When should you introduce them to the business?
Preparation with the next generation should start early. Skill development starts early with a very young child visiting the office with a parent during holidays, vacation jobs and internships. Have you given them room to grow in the company, or have you held on to the reins so tightly that have not been able to express themselves, or develop their decision-making or leadership skills?
Should they join the business straight from school?
There is a school of thought that suggests that children will benefit from maturing and gaining confidence working outside the family business rather than internally as the children of the boss. Cutting their teeth outside the family business, issues such as punctuality, accountability and credibility are important. The knowledge and experience they garner outside the business should help prepare them to take on responsibilities in the family business having proved that they are capable.
There are generational differences
The next generation tend to have a different life and work style than the business founder and entrepreneur who built the business from scratch with blood, sweat and tears. In some instances, they may have been over-indulged; as a result, they often do not share the same drive, commitment or passion of the founder of the business. On the other hand, their work style is not an indication of a lack of commitment to the business. The older generation has much to learn from the new way of working.
Family businesses are dynamic in nature; as members of the younger generation learn from their elders, so too must the older generation be flexible enough to embrace the skills and ideas of the youth to innovate, embrace technology and explore new opportunities.

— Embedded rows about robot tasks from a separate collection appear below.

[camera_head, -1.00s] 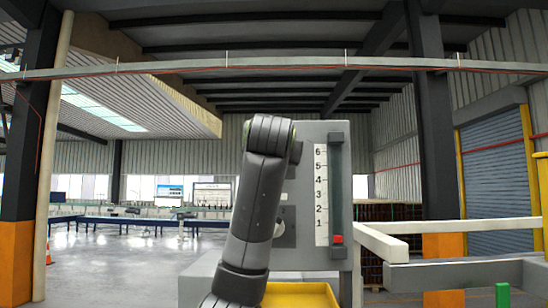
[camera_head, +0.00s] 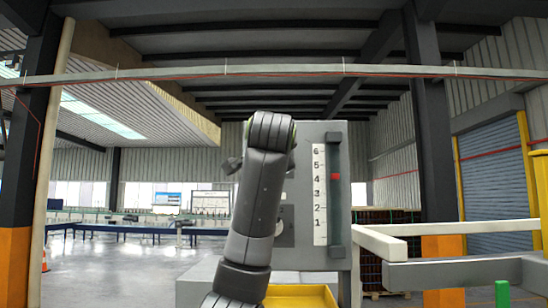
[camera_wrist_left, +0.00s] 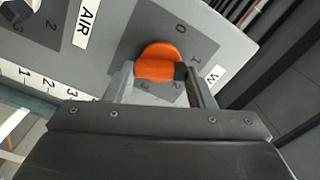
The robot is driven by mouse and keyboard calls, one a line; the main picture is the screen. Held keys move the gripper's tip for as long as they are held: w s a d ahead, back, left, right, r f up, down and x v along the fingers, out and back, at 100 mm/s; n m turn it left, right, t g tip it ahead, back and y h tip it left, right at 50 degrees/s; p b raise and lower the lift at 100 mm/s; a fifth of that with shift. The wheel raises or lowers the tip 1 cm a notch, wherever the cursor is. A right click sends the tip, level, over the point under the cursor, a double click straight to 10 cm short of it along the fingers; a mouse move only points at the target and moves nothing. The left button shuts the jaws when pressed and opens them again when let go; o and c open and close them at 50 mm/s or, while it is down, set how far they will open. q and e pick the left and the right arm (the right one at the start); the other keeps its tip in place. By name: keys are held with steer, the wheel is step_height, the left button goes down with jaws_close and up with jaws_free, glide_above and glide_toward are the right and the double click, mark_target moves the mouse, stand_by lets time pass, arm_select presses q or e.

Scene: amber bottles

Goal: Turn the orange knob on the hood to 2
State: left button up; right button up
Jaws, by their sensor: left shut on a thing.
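In the left wrist view the orange knob (camera_wrist_left: 158,55) sits on a dark dial plate with numbers 0 to 3 around it. My left gripper (camera_wrist_left: 160,78) is shut on it, one finger on each side. A dark patch lies at the knob's right end, between 1 and 2; I cannot tell if it is a pointer or a finger pad. In the head view the grey hood (camera_head: 310,260) stands in the middle, and my left arm hides the knob and gripper. A red marker (camera_head: 335,177) on the hood's vertical scale (camera_head: 319,195) stands about level with 4.
Another dial (camera_wrist_left: 18,12) and an AIR label (camera_wrist_left: 86,26) are at the upper left of the panel in the wrist view. A yellow tray (camera_head: 300,297) is at the hood's foot. Grey rails (camera_head: 450,228) run to its right.

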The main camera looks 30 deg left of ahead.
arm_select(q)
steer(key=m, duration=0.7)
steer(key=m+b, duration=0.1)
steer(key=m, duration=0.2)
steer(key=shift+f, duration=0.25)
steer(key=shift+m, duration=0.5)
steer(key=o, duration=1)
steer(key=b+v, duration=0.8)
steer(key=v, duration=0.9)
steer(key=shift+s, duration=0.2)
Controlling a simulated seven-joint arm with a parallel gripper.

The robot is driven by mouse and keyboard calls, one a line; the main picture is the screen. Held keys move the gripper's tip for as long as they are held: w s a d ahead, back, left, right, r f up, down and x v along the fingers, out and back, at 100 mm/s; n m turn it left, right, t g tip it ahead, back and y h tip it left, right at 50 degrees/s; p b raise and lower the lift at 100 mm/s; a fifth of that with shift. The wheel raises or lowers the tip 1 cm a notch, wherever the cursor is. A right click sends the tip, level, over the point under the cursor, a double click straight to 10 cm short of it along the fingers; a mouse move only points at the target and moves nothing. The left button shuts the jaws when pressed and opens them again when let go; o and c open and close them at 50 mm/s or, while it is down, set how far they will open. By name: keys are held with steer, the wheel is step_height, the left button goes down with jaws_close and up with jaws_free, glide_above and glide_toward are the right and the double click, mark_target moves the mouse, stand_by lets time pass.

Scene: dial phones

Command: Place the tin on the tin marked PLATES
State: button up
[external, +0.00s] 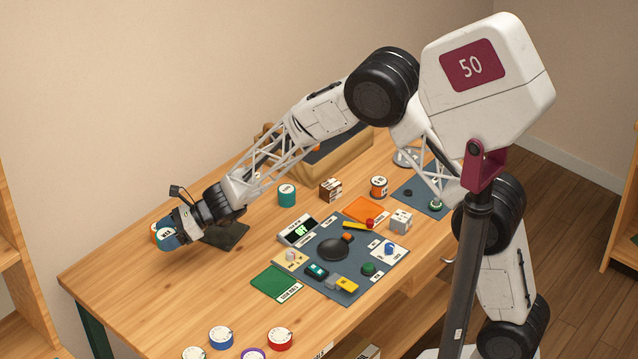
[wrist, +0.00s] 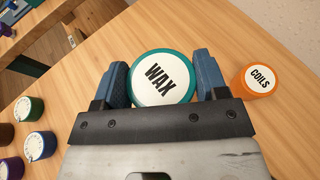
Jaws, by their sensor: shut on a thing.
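My gripper (wrist: 162,82) is shut on a teal tin with a white lid marked WAX (wrist: 152,91). Its blue fingers sit on either side of the tin. In the external view my gripper (external: 168,239) is low over the far left part of the table. An orange tin marked COILS (wrist: 259,80) stands to the right of the gripper in the wrist view, apart from it. I cannot read PLATES on any tin. Several other tins stand at the front of the table, among them a blue one (external: 221,338) and a red one (external: 280,339), with lids too small to read.
A teal tin (external: 287,196) and an orange and dark tin (external: 379,187) stand farther back. A grey mat (external: 350,288) with small items and a green card (external: 277,284) lie mid-table. The wood at the front left is clear.

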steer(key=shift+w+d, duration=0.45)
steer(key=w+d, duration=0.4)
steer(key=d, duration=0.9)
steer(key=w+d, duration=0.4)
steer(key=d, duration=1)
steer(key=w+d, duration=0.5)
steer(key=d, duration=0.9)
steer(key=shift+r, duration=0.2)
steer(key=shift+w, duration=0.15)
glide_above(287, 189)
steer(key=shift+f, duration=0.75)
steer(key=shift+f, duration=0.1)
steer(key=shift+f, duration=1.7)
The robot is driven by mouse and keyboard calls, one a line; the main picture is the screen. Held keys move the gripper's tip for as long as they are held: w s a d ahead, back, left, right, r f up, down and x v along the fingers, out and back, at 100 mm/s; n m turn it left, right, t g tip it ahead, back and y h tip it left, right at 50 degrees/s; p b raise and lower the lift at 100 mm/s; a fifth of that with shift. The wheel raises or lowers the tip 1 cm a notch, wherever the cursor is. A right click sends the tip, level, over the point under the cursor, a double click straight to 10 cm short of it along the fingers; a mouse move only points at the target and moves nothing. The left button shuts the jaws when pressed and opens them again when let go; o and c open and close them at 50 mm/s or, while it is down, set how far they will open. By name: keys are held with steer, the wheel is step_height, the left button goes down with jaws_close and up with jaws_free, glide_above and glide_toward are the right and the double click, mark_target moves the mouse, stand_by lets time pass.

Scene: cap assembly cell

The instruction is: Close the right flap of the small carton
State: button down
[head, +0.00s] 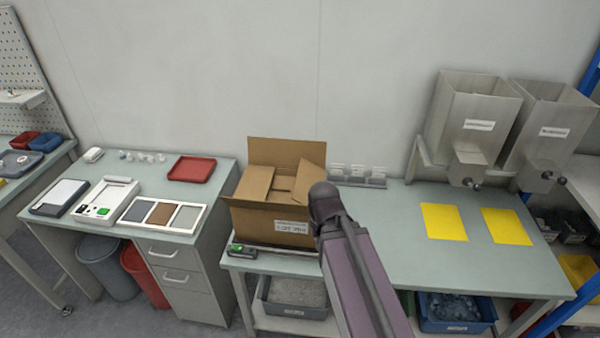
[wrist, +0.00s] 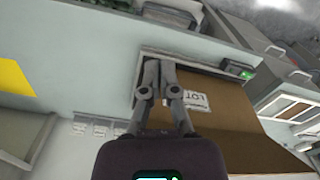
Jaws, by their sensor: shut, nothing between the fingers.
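The small brown carton (head: 270,222) stands on the middle bench. Its back flap (head: 285,151) stands up, and its left flap (head: 255,184) slants inward. Its right flap (head: 311,178) is raised and tilted, partly hidden by my arm. In the wrist view, the carton's brown front with a white LOT label (wrist: 215,115) lies behind my fingers. My gripper (wrist: 160,65) is shut and empty, its fingers together in front of the carton in that view. I cannot tell whether they touch it. My arm hides the gripper in the head view.
A small device with a green display (head: 238,249) sits at the carton's front left. Small white parts (head: 357,172) stand behind to the right. Two yellow mats (head: 444,221) and metal hoppers (head: 480,115) are further right. Bare bench lies between carton and mats.

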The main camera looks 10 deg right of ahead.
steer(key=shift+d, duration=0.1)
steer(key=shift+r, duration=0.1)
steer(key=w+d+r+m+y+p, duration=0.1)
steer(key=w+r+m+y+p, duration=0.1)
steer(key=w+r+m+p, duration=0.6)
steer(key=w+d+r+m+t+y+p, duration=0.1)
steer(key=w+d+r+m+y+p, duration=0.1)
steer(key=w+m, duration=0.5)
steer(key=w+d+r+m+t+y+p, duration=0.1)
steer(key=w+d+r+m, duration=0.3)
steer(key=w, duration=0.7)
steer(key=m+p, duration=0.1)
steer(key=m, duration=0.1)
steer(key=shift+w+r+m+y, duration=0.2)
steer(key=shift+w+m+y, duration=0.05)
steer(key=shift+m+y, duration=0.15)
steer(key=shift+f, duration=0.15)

This is crucial for a firm’s long-term survival as it embraces change and seeks to remain relevant. Founders are often reluctant to embrace change and resent new ideas to the detriment of the business.
Are you being fair?
Particularly in a patriarchal society like ours, many families assume that the eldest son or child will take over the business. Of course, the owner can make a decision to pass leadership to the child of their choice, but it can be a challenge to try to balance fairness in employing certain children or even grandchildren in a family business with various skill levels, compensation levels and ownership levels as opposed to others. This “natural’ choice may not necessarily be ideal if the candidate has not earned the respect of family members or employees for that particular position. This could build up resentment, jealousy and envy that may bring an outstanding company to its knees.
Mentor your successor
Mentoring can take several years, even if your successor has worked in the company. It is a good idea to have someone who isn’t a family member but works successfully in the business, serve as the mentor. Carefully evaluate your successor objectively and with input from stakeholders including Directors, investors, managers and employees. Even after handing over the reins, one should continue to assess and stay connected as you gradually disengage.
Deploy a professional selection process
In choosing your successor, you should seek to identify the best person positioned to move the company forward both internally and externally. The more objective and transparent the process of bringing in the next leader into a business, the smoother the transition and the more likely is the success of the exercise. Successors should be ranked based on key criteria including, educational background, past work experience, prior leadership positions, interpersonal skills, problem solving and decision-making ability and so on. Their personality and their professional and leadership abilities should be of paramount consideration and is of far greater importance than blood ties.
Seek professional advice
Family businesses have a greater need for formal communication in order to resolve a host of other pressing family and business issues. Sometimes volatile topics steeped in emotion make it difficult; a third-party facilitator will make discussions constructive and less emotive.
What are the other options?
If you are still at the helm of a profitable business and see no real prospects of your children moving it forward, there is the option introducing professional management, of selling a stake, or the company in its entirety. Your heirs can then eventually inherit the proceeds; you can achieve this without them being directly involved in the running of the firm.
Smooth succession planning takes time. With careful objective planning, the transition of a business from one generation to the next, or to a non-family leader, has a better chance of long-term business success and sustainability. The earlier the planning starts, the better.